→ **Exercise goal**
Write the material out again in full, exactly.

Robot episode data
= = = = =

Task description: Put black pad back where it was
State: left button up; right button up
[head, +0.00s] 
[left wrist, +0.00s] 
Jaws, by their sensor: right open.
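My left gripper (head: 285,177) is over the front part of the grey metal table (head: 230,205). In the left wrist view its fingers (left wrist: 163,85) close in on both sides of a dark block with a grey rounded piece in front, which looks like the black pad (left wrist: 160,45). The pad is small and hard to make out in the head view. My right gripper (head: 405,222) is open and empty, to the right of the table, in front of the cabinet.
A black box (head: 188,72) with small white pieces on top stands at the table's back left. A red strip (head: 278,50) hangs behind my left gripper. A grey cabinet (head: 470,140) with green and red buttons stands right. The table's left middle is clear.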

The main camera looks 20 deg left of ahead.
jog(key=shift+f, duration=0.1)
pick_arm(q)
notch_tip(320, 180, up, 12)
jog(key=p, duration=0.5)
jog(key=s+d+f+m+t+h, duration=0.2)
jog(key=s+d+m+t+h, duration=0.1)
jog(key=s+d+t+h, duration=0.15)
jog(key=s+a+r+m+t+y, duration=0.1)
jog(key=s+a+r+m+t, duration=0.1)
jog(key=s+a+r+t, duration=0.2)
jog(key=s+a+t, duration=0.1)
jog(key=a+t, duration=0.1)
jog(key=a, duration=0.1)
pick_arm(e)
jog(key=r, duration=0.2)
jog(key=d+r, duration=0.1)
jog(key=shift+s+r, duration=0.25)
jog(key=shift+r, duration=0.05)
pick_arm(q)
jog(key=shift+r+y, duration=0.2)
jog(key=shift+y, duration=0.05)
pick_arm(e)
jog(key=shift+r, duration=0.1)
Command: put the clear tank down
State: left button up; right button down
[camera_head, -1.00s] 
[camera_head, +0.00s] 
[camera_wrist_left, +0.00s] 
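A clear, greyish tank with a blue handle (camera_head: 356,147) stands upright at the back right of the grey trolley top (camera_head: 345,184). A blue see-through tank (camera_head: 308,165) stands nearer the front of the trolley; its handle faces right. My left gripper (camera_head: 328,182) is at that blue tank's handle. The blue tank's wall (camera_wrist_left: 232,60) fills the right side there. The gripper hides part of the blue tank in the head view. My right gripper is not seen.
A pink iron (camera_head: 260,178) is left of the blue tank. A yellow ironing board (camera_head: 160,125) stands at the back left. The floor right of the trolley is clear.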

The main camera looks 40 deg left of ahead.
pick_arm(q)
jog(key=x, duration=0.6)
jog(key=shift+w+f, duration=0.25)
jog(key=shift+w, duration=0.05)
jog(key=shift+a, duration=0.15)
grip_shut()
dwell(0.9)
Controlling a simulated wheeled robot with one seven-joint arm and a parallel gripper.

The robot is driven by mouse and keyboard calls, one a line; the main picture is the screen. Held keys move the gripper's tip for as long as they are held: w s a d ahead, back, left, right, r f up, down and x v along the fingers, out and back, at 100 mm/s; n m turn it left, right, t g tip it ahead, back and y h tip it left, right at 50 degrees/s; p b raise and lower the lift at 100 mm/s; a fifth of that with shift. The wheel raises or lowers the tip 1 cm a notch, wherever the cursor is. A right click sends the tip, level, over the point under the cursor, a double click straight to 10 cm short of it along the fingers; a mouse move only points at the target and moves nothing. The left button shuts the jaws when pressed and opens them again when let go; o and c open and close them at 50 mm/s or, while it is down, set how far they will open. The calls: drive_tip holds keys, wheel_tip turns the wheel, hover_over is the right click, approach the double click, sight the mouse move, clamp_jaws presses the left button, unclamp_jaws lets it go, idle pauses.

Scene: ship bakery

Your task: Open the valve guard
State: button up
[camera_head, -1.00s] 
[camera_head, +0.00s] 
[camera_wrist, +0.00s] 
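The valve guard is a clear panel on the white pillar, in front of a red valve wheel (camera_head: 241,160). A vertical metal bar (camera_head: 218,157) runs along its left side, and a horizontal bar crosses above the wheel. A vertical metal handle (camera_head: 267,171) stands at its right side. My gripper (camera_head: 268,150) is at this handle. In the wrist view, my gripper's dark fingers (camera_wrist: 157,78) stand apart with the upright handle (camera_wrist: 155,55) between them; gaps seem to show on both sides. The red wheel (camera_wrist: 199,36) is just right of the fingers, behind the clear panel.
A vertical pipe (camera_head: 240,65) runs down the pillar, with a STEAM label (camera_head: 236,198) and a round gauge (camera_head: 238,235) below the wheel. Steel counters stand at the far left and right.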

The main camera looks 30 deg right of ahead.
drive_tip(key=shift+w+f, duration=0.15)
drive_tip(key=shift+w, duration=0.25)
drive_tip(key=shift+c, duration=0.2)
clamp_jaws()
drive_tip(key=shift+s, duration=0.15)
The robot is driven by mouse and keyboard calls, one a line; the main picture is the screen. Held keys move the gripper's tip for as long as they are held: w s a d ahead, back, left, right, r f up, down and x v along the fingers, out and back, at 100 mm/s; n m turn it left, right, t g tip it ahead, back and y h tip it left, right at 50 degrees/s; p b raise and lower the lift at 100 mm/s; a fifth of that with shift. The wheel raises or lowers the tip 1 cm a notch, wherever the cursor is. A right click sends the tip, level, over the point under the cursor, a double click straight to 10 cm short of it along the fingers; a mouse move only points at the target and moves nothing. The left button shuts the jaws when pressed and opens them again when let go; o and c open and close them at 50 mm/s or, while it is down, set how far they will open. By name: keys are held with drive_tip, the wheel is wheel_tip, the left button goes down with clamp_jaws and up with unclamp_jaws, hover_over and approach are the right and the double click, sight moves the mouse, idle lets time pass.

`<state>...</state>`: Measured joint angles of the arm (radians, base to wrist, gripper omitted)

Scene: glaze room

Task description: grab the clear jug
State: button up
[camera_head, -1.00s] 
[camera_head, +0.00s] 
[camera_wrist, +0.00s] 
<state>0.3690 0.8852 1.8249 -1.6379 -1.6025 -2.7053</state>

= = = = =

→ **Task response**
Task description: Put black pad back where it was
State: left button up; right button up
[head, +0.00s] 
[left wrist, +0.00s] 
Jaws, by their sensor: right open.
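My left gripper (head: 285,177) is over the front part of the grey metal table (head: 230,205). In the left wrist view its fingers (left wrist: 163,85) close in on both sides of a dark block with a grey rounded piece in front, which looks like the black pad (left wrist: 160,45). The pad is small and hard to make out in the head view. My right gripper (head: 405,222) is open and empty, to the right of the table, in front of the cabinet.
A black box (head: 188,72) with small white pieces on top stands at the table's back left. A red strip (head: 278,50) hangs behind my left gripper. A grey cabinet (head: 470,140) with green and red buttons stands right. The table's left middle is clear.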

The main camera looks 20 deg left of ahead.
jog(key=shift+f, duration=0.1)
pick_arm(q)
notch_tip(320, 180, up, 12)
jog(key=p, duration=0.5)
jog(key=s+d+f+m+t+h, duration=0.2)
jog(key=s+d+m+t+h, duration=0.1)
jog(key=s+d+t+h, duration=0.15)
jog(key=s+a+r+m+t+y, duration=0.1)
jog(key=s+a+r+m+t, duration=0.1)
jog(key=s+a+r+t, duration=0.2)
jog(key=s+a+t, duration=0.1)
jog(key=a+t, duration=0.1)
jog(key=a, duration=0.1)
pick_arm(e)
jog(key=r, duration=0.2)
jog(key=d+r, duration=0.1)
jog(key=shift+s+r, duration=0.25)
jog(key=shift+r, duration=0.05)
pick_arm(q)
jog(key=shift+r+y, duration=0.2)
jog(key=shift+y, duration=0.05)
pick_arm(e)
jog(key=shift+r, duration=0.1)
Command: put the clear tank down
State: left button up; right button down
[camera_head, -1.00s] 
[camera_head, +0.00s] 
[camera_wrist_left, +0.00s] 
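A clear, greyish tank with a blue handle (camera_head: 356,147) stands upright at the back right of the grey trolley top (camera_head: 345,184). A blue see-through tank (camera_head: 308,165) stands nearer the front of the trolley; its handle faces right. My left gripper (camera_head: 328,182) is at that blue tank's handle. The blue tank's wall (camera_wrist_left: 232,60) fills the right side there. The gripper hides part of the blue tank in the head view. My right gripper is not seen.
A pink iron (camera_head: 260,178) is left of the blue tank. A yellow ironing board (camera_head: 160,125) stands at the back left. The floor right of the trolley is clear.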

The main camera looks 40 deg left of ahead.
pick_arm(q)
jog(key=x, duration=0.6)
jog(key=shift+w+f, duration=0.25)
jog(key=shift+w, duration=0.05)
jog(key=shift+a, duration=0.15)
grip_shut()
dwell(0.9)
Controlling a simulated wheeled robot with one seven-joint arm and a parallel gripper.

The robot is driven by mouse and keyboard calls, one a line; the main picture is the screen. Held keys move the gripper's tip for as long as they are held: w s a d ahead, back, left, right, r f up, down and x v along the fingers, out and back, at 100 mm/s; n m turn it left, right, t g tip it ahead, back and y h tip it left, right at 50 degrees/s; p b raise and lower the lift at 100 mm/s; a fifth of that with shift. The wheel raises or lowers the tip 1 cm a notch, wherever the cursor is. A right click sends the tip, level, over the point under the cursor, a double click straight to 10 cm short of it along the fingers; a mouse move only points at the target and moves nothing. The left button shuts the jaws when pressed and opens them again when let go; o and c open and close them at 50 mm/s or, while it is down, set how far they will open. The calls: drive_tip holds keys, wheel_tip turns the wheel, hover_over is the right click, approach the double click, sight the mouse move, clamp_jaws presses the left button, unclamp_jaws lets it go, idle pauses.

Scene: ship bakery

Your task: Open the valve guard
State: button up
[camera_head, -1.00s] 
[camera_head, +0.00s] 
[camera_wrist, +0.00s] 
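The valve guard is a clear panel on the white pillar, in front of a red valve wheel (camera_head: 241,160). A vertical metal bar (camera_head: 218,157) runs along its left side, and a horizontal bar crosses above the wheel. A vertical metal handle (camera_head: 267,171) stands at its right side. My gripper (camera_head: 268,150) is at this handle. In the wrist view, my gripper's dark fingers (camera_wrist: 157,78) stand apart with the upright handle (camera_wrist: 155,55) between them; gaps seem to show on both sides. The red wheel (camera_wrist: 199,36) is just right of the fingers, behind the clear panel.
A vertical pipe (camera_head: 240,65) runs down the pillar, with a STEAM label (camera_head: 236,198) and a round gauge (camera_head: 238,235) below the wheel. Steel counters stand at the far left and right.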

The main camera looks 30 deg right of ahead.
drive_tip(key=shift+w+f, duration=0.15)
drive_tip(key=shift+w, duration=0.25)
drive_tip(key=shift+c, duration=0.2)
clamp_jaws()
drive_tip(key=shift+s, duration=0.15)
The robot is driven by mouse and keyboard calls, one a line; the main picture is the screen. Held keys move the gripper's tip for as long as they are held: w s a d ahead, back, left, right, r f up, down and x v along the fingers, out and back, at 100 mm/s; n m turn it left, right, t g tip it ahead, back and y h tip it left, right at 50 degrees/s; p b raise and lower the lift at 100 mm/s; a fifth of that with shift. The wheel raises or lowers the tip 1 cm a notch, wherever the cursor is. A right click sends the tip, level, over the point under the cursor, a double click straight to 10 cm short of it along the fingers; a mouse move only points at the target and moves nothing. The left button shuts the jaws when pressed and opens them again when let go; o and c open and close them at 50 mm/s or, while it is down, set how far they will open. By name: keys are held with drive_tip, the wheel is wheel_tip, the left button goes down with clamp_jaws and up with unclamp_jaws, hover_over and approach are the right and the double click, sight moves the mouse, idle lets time pass.

`<state>...</state>`: Measured joint angles of the arm (radians, base to wrist, gripper omitted)

Scene: glaze room

Task description: grab the clear jug
State: button up
[camera_head, -1.00s] 
[camera_head, +0.00s] 
[camera_wrist, +0.00s] 
<state>0.3690 0.8852 1.8249 -1.6379 -1.6025 -2.7053</state>

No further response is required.